Task goal — Every line of the material below must be repeated exactly.

(Rows about robot tasks)
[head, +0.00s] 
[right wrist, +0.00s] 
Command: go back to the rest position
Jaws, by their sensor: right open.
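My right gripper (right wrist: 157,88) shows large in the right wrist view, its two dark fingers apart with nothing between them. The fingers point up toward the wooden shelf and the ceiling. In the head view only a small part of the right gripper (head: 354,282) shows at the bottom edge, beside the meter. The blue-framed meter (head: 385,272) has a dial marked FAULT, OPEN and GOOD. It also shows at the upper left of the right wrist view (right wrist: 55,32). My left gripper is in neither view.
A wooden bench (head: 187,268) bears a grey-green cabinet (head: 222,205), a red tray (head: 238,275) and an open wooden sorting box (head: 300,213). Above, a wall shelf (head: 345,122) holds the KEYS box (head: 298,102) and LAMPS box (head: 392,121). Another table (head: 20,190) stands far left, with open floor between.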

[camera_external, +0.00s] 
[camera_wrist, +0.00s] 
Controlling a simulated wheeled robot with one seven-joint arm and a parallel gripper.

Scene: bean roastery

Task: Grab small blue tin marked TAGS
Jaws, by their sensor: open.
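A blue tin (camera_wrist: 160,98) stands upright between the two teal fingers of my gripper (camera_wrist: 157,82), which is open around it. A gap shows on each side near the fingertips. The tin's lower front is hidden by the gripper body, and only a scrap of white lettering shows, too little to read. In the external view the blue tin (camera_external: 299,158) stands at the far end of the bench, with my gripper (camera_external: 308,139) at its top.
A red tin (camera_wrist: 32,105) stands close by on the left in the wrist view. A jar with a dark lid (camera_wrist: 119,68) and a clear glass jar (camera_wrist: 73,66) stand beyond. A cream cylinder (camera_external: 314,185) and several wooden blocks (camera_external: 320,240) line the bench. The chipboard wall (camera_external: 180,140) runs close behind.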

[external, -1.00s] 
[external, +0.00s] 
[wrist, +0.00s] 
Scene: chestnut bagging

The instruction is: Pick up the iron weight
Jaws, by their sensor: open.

Answer to this exercise —
[head, +0.00s] 
[right wrist, +0.00s] 
Command: go back to the rest position
Jaws, by their sensor: right open.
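My right gripper (right wrist: 157,88) shows large in the right wrist view, its two dark fingers apart with nothing between them. The fingers point up toward the wooden shelf and the ceiling. In the head view only a small part of the right gripper (head: 354,282) shows at the bottom edge, beside the meter. The blue-framed meter (head: 385,272) has a dial marked FAULT, OPEN and GOOD. It also shows at the upper left of the right wrist view (right wrist: 55,32). My left gripper is in neither view.
A wooden bench (head: 187,268) bears a grey-green cabinet (head: 222,205), a red tray (head: 238,275) and an open wooden sorting box (head: 300,213). Above, a wall shelf (head: 345,122) holds the KEYS box (head: 298,102) and LAMPS box (head: 392,121). Another table (head: 20,190) stands far left, with open floor between.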

[camera_external, +0.00s] 
[camera_wrist, +0.00s] 
Controlling a simulated wheeled robot with one seven-joint arm and a parallel gripper.

Scene: bean roastery

Task: Grab small blue tin marked TAGS
Jaws, by their sensor: open.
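A blue tin (camera_wrist: 160,98) stands upright between the two teal fingers of my gripper (camera_wrist: 157,82), which is open around it. A gap shows on each side near the fingertips. The tin's lower front is hidden by the gripper body, and only a scrap of white lettering shows, too little to read. In the external view the blue tin (camera_external: 299,158) stands at the far end of the bench, with my gripper (camera_external: 308,139) at its top.
A red tin (camera_wrist: 32,105) stands close by on the left in the wrist view. A jar with a dark lid (camera_wrist: 119,68) and a clear glass jar (camera_wrist: 73,66) stand beyond. A cream cylinder (camera_external: 314,185) and several wooden blocks (camera_external: 320,240) line the bench. The chipboard wall (camera_external: 180,140) runs close behind.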

[external, -1.00s] 
[external, +0.00s] 
[wrist, +0.00s] 
Scene: chestnut bagging

The instruction is: Pick up the iron weight
Jaws, by their sensor: open.

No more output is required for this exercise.